Dataset section:

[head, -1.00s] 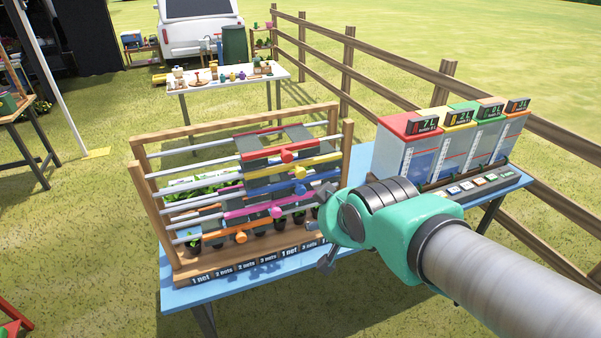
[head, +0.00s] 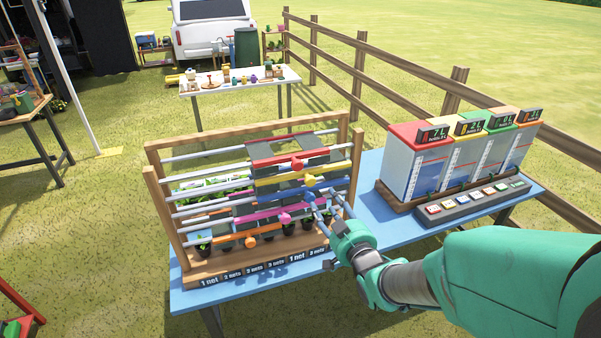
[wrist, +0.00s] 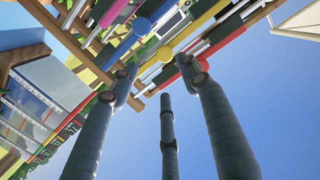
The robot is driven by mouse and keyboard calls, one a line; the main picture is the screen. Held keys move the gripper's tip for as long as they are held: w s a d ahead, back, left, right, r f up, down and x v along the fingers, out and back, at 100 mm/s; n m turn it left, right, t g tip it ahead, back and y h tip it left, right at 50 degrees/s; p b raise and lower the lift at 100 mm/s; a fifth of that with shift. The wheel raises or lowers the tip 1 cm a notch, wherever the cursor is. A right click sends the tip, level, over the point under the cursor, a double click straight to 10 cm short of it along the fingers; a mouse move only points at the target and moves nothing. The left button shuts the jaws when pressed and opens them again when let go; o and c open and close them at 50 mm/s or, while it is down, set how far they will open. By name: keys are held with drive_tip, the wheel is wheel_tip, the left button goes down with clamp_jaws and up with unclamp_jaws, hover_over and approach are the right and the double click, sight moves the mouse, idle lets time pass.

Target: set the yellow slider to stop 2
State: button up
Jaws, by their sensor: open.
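The yellow slider (head: 285,177) is a yellow bar with a round knob on a wooden-framed rack, second from the top in the head view. Its knob (head: 309,180) sits toward the right end. My gripper (head: 320,199) is open in front of the rack's right side, fingers pointing at it, just below the yellow knob and close to the blue slider's knob. In the wrist view the yellow knob (wrist: 165,54) shows between the open fingertips, with the blue knob (wrist: 142,24) beside it. I cannot tell whether a finger touches either knob.
Red (head: 297,163), pink (head: 284,218) and orange (head: 251,242) slider knobs lie on nearby bars. Labels line the rack's base (head: 250,267). Several tanks (head: 455,160) and a button panel (head: 475,203) stand right on the blue table (head: 375,225). A fence (head: 560,140) runs behind.

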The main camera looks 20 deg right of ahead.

Work required:
Copy the final stretch of lines, starting at the one that holds "[wrist, +0.00s]" and ending at the last line of the data, exactly; omit pictures.

Exercise solution:
[wrist, +0.00s] 
The robot is driven by mouse and keyboard calls, one a line; the main picture is the screen. Held keys move the gripper's tip for as long as they are held: w s a d ahead, back, left, right, r f up, down and x v along the fingers, out and back, at 100 mm/s; n m turn it left, right, t g tip it ahead, back and y h tip it left, right at 50 degrees/s; p b raise and lower the lift at 100 mm/s; a fifth of that with shift. The wheel raises or lowers the tip 1 cm a notch, wherever the cursor is. A right click sends the tip, level, over the point under the cursor, a double click straight to 10 cm short of it along the fingers; a mouse move only points at the target and moves nothing. The left button shuts the jaws when pressed and opens them again when let go; o and c open and close them at 50 mm/s or, while it is down, set how far they will open. By name: keys are held with drive_tip, the wheel is wheel_tip, the left button goes down with clamp_jaws and up with unclamp_jaws, hover_over and approach are the right and the double click, sight moves the mouse, idle lets time pass.

Target: set the yellow slider to stop 2
State: button up
Jaws, by their sensor: open.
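The yellow slider (head: 285,177) is a yellow bar with a round knob on a wooden-framed rack, second from the top in the head view. Its knob (head: 309,180) sits toward the right end. My gripper (head: 320,199) is open in front of the rack's right side, fingers pointing at it, just below the yellow knob and close to the blue slider's knob. In the wrist view the yellow knob (wrist: 165,54) shows between the open fingertips, with the blue knob (wrist: 142,24) beside it. I cannot tell whether a finger touches either knob.
Red (head: 297,163), pink (head: 284,218) and orange (head: 251,242) slider knobs lie on nearby bars. Labels line the rack's base (head: 250,267). Several tanks (head: 455,160) and a button panel (head: 475,203) stand right on the blue table (head: 375,225). A fence (head: 560,140) runs behind.

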The main camera looks 20 deg right of ahead.

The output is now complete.